Repeat verbatim every line of the material, beginning at the line that holds "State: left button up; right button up" and ending at its last line.
>> start Source data
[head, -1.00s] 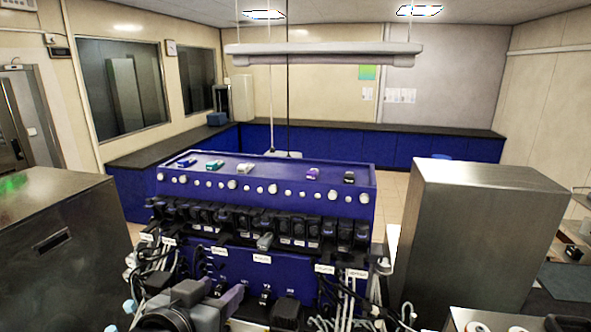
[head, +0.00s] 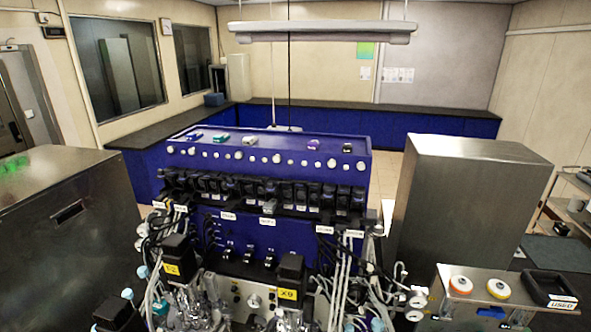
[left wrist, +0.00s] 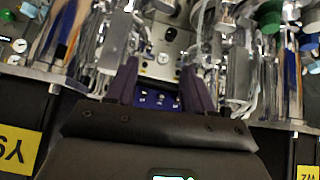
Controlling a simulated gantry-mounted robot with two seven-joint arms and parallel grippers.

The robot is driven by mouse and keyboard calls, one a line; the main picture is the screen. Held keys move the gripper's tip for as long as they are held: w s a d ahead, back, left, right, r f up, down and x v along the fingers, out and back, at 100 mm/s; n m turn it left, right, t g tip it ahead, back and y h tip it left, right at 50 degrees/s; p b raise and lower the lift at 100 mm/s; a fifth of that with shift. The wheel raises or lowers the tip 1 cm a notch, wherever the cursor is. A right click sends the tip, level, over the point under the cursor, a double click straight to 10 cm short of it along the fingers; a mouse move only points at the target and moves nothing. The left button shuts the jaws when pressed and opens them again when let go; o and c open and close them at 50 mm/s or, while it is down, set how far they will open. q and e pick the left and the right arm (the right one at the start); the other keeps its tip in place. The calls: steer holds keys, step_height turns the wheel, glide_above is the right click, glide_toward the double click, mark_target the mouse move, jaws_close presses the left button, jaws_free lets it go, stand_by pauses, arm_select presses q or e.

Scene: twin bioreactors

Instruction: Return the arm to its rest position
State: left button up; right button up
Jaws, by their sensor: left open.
>> end Source data
• _Exercise solution_
State: left button up; right button up
Jaws, by their sensor: left open.

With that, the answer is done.